Wednesday, October 1, 2008

An attack on the secret ballot

The issue nobody’s talking about


By DAVID REINHARD

OK, you want to talk issues. You're tired of talking personalities, character, experience and Sarah Palin's eyewear. You've had it contemplating whether Barack Obama's or John McCain's campaign ads are more full of lies and distortions. You're above all this bunkum. You want to talk about some substantive difference between the two presidential candidates that could shape the way we live—that could alter some basic American value—in the decades to come.

So here's the issue. It's a big one that's below the surface and not getting a lot of attention, and it's not the racial issue. It's called card check.

Right now, when some workers are interested in having a union represent them, a private ballot election is most often held. These elections are overseen by the National Labor Relations Board, which established procedures to ensure that the elections are fair and free of fraud and employer-employee coercion.

Organized labor and its allies would like to change this and force workers to "vote" in front of union organizers and work colleagues who favor unionization. Their reasons are all too obvious. Their means of achieving this is the card-check election and the misnamed "Employee Free Choice Act."

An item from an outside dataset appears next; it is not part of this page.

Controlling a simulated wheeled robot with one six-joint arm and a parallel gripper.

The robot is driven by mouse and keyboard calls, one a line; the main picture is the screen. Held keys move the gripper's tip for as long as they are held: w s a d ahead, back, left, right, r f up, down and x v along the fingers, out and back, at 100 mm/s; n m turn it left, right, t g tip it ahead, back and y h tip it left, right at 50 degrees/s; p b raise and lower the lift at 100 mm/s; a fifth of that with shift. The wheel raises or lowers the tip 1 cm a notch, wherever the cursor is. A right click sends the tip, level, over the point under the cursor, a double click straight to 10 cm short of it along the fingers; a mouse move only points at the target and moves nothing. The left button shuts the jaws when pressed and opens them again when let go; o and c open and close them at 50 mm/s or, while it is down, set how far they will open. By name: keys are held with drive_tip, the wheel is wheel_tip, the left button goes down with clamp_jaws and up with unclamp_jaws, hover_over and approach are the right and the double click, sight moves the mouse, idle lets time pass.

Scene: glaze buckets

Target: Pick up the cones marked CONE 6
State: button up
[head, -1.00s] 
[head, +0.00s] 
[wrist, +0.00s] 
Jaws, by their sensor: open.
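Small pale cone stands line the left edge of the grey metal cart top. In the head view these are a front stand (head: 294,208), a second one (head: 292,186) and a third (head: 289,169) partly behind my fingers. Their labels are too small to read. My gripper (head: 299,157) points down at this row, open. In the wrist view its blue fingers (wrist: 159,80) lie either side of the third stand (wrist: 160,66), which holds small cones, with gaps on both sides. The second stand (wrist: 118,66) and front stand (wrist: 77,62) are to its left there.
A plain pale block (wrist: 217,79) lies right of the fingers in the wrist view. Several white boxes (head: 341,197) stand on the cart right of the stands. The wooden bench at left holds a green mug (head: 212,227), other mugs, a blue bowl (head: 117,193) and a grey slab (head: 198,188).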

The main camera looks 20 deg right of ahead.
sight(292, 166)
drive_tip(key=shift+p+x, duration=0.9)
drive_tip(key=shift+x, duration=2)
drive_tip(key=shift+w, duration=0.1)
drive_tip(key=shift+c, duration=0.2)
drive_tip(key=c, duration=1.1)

The legislation would abolish a worker's right to a federally monitored ballot election with secret ballots. Instead, a union would be allowed to organize if a majority of a company's workers sign a card. Who would monitor the "card check" process? Nobody, really, though a worker's vote would be made public to the employer, co-workers and union organizers.

Gone would be an individual employee's privacy. Gone would be a worker's right to make a decision on unionization without fear or favor. You'd have to sign the card or not in front of a fellow worker. You'd have to reveal to one and all your thoughts on joining a union. So much for the secret ballot.

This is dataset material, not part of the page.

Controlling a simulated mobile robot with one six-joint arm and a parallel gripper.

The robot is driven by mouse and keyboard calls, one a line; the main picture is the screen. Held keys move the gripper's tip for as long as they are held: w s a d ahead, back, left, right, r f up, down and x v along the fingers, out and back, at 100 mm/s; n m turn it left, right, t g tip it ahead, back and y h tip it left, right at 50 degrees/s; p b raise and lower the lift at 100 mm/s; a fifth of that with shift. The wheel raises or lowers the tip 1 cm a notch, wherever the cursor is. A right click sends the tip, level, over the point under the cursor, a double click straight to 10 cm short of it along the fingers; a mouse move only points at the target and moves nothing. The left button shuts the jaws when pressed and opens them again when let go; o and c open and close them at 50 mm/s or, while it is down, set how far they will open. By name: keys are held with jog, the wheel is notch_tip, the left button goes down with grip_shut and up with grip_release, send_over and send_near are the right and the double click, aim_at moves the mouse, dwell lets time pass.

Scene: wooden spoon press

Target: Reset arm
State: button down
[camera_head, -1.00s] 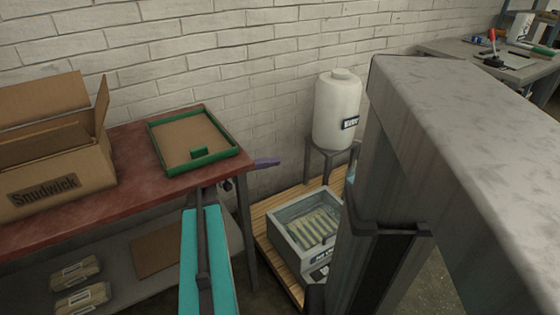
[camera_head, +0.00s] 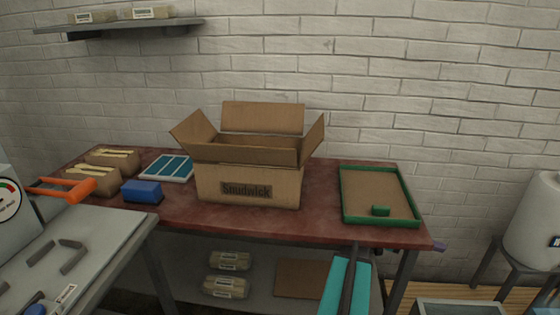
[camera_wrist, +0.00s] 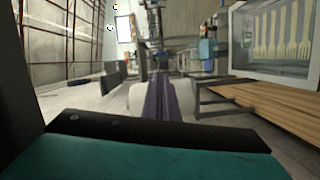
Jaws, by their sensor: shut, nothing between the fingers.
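My gripper shows in the wrist view as purple fingers (camera_wrist: 162,100) pressed together, with nothing between them. In the head view, a small purple tip of my gripper (camera_head: 439,246) shows just past the right end of the red table (camera_head: 290,222). My teal arm link stands upright at the bottom of the head view, in front of the table. The rest of my wrist is hidden or out of the head view.
On the table are an open cardboard box (camera_head: 247,187), a green-rimmed tray (camera_head: 378,222), a blue block (camera_head: 142,192) and a blue-and-white panel (camera_head: 168,167). A white tank (camera_head: 535,225) stands at right. The wrist view shows a bin of wooden forks (camera_wrist: 280,66).

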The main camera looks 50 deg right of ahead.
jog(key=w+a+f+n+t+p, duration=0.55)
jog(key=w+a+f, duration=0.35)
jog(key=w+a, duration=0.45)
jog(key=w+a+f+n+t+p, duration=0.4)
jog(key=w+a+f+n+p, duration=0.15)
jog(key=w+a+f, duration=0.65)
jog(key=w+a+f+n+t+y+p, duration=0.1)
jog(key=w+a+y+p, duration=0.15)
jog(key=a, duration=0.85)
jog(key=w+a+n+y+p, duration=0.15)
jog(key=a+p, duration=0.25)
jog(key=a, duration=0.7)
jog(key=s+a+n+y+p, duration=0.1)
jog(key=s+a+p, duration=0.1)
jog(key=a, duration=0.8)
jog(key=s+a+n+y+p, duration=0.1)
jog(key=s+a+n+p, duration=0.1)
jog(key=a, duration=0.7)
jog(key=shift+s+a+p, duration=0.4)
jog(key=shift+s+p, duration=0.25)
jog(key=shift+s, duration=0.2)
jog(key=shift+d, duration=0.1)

Peer pressure, intimidation, the desire to get a signature gatherer off your back—any of this could prompt a worker to sign on the dotted line and make a decision he or she might not make in the privacy of the voting booth.

Question: How can this legislation be called the Employee Free Choice Act anywhere this side of George Orwell's "1984"?

In fact, the Employee Free Choice Act's "card check" would do more than put an end to the secret ballot for workers. It would in some sense disenfranchise many people in their workplace's decision to unionize. Union organizers would have to come up with the signatures of only half of all workers. In this rolling referendum, once union organizers have enough signatures on the authorization cards, the decision's made. The process is over.

And guess who keeps the signed authorization cards until the majority mark is reached? Union organizers.

On these issues, there's more than a dime's worth of difference between the two presidential candidates this year. Obama supports card check. "We're ready to play offense for organized labor," he told the AFL-CIO. McCain opposes it. He calls it "a poorly disguised attempt by the labor unions to swell their ranks at the expense of workers' rights and employers."

And, whether you favor card check or the private ballot, the two presidential candidates' differences on this one issue could have a profound and tangible impact on American business, labor and politics for years to come.

Many congressional Democrats and friends of organized labor seem to understand the importance of the private ballot and the risk of worker intimidation in its absence—when it comes to Mexico. "We understand that the private ballot is allowed for, but not required by Mexican labor law," Rep. George Miller and 15 other members of Congress, including Dennis Kucinich, Bernard Sanders and Barney Frank, wrote to Mexican officials in 2001. "However, we feel that the private ballot is absolutely necessary in order to ensure workers are not intimidated into voting for a union they may otherwise not choose."

What's good enough for Mexican workers should be good enough for U.S. workers—unless, of course, beefing up organized labor is your only goal. Now, there's an issue for you.